September 23, 2005
'Flightplan' quickly crashes, burns
By LIZ BRAUN - Toronto Sun

PLOT: A recently widowed flight engineer and her little daughter get on a plane going from Berlin to New York, but somewhere mid-flight the child just vanishes. Is her daughter missing, or is the woman undone by grief?

One expects a bit of red herring in any good mystery story. That fishy smell surrounding Flightplan, however, is flounder.

Jodie Foster stars in Flightplan as a flight engineer and recent widow. She and her six-year old-daughter are leaving Berlin and returning to the United States to live. The movie begins in a grey and muted fashion, full of images bound to inspire dread -- a deserted train, a gleaming black casket, an empty bench in the garden, covered in snow. Some of it is real, some imagined, but it's all about mourning. The sense of dread is frankly delicious.

That uneasy feeling -- sign of a successful thriller, of course -- continues as Foster and her little girl go through the airport and as they board a cavernous new airbus.

Initially, they are almost alone on this massive, high-tech, vaguely futuristic aircraft and it's wildly creepy.

Once the flight is underway, Foster has a nap. When she wakens, her daughter is gone from her seat.
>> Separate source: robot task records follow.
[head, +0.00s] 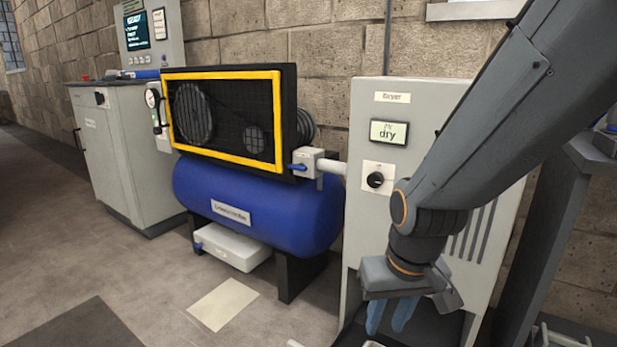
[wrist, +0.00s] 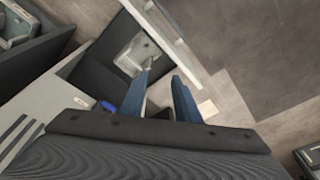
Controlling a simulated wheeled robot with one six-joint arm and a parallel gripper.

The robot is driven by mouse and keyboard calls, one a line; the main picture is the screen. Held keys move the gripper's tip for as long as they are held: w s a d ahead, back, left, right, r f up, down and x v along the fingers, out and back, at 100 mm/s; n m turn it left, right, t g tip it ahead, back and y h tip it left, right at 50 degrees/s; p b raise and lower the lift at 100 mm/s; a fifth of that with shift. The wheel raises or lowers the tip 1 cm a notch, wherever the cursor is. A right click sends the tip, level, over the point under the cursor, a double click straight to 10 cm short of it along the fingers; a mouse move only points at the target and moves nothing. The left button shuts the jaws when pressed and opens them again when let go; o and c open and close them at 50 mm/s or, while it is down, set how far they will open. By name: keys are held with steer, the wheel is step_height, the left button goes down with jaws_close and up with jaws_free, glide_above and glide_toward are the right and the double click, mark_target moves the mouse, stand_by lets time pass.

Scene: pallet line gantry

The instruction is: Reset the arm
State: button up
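My gripper (head: 388,325) hangs fingers-down at the lower right of the head view, in front of the grey dryer cabinet (head: 367,235). Its two blue fingers also show in the wrist view (wrist: 160,77), with a clear gap between them and nothing held. My arm reaches down from the upper right and bends at the wrist. It covers part of the cabinet's front. The cabinet's small screen reads "dry", and a black knob sits below it.
A blue compressor tank (head: 262,205) with a yellow-framed belt guard (head: 222,118) stands left of the dryer. A grey control cabinet (head: 130,160) is further left. A pale sheet (head: 223,304) and a dark mat (head: 75,330) lie on the floor. Open floor lies at lower left.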

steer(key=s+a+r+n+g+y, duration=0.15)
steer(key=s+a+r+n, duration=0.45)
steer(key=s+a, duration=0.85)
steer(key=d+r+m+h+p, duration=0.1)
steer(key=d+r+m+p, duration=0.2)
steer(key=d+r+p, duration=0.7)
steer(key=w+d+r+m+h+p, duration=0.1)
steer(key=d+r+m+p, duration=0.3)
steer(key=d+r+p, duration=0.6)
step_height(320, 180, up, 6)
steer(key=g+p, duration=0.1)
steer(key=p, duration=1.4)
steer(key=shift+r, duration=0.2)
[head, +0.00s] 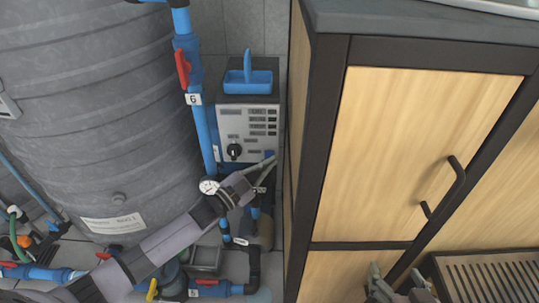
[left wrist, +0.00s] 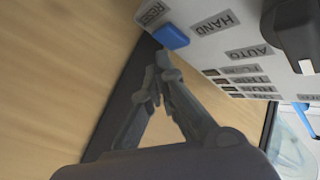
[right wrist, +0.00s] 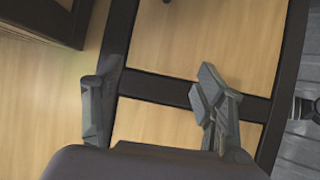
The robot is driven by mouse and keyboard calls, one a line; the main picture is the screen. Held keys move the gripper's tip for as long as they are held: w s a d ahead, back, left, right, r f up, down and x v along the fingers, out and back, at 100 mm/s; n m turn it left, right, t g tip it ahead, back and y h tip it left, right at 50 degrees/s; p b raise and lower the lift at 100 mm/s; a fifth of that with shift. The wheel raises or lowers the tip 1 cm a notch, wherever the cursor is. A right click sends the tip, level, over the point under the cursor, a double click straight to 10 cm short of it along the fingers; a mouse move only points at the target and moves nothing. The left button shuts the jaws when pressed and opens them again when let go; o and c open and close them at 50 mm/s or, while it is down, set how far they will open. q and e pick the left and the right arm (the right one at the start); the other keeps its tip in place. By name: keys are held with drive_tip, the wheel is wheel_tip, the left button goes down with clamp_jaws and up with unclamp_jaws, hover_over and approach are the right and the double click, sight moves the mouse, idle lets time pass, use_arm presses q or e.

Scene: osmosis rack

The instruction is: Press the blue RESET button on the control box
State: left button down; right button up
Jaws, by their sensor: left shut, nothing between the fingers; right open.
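The control box (head: 225,125) has a pale front panel with a black knob (head: 234,151) and labels. It also shows at an angle in the left wrist view (left wrist: 240,45). The blue RESET button (left wrist: 171,37) sits at the panel's edge beside a RESET label, next to the HAND label. My left gripper (head: 266,164) is shut and empty by the panel's lower right corner. In the left wrist view its fingertips (left wrist: 158,68) are close below the button; I cannot tell if they touch it. My right gripper (right wrist: 148,88) is open and empty in front of the cabinet.
A wooden cabinet (head: 430,150) with dark frame stands close to the right of the box. A large grey tank (head: 90,110) and a blue pipe (head: 201,125) with a red valve handle (head: 183,68) are to its left. A blue tray (head: 248,82) sits on top of the box.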

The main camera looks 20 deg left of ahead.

Concern. Worry. More worry. Fear. Panic.

Increasingly distraught, Foster searches the plane for her child. When she starts to get hysterical, the air marshall (Peter Sarsgaard) steps in.

Together, they involve the pilot (Sean Bean). What follows is a lot of searching in small places, a nice claustrophobic touch. No trace of the child is found.

Did she even get on the plane? Is this all a figment of Foster's imagination? And if there is a child, and if she is missing, who is responsible, and why?

What do the half-dozen Arabs on the flight have to do with this, anyway? Why does Foster believe she'd seen some of them before? What the heck happened to this obvious extra twist in the story -- introduced but then never developed?

What happens in Flightplan is that the story turns on a really convenient dime and just grinds to a halt. It stops making sense. That's a polite way of saying it gets really stupid. It's such a huge cheat in logic and storytelling that we're getting all furious again just thinking about it. Too bad, because nobody does scared-but-determined better than Jodie Foster, and she's owned that turf since The Silence Of The Lambs. She's wasted here -- all that subtle work getting an audience on-side emotionally, and for nothing.

Flightplan is a big disappointment. People are calling it Panic Room at 30,000 feet, but it's not that good. If you've seen the ads for Flightplan, by the way, you've pretty well seen the whole movie; feel free to quit while you're ahead.

BOTTOM LINE: Jodie Foster is good, as usual. This psychological thriller is very promising for about 40 minutes, but then a big hole appears in the middle of the storytelling. What happened? We'll guess somebody somewhere made a bad decision.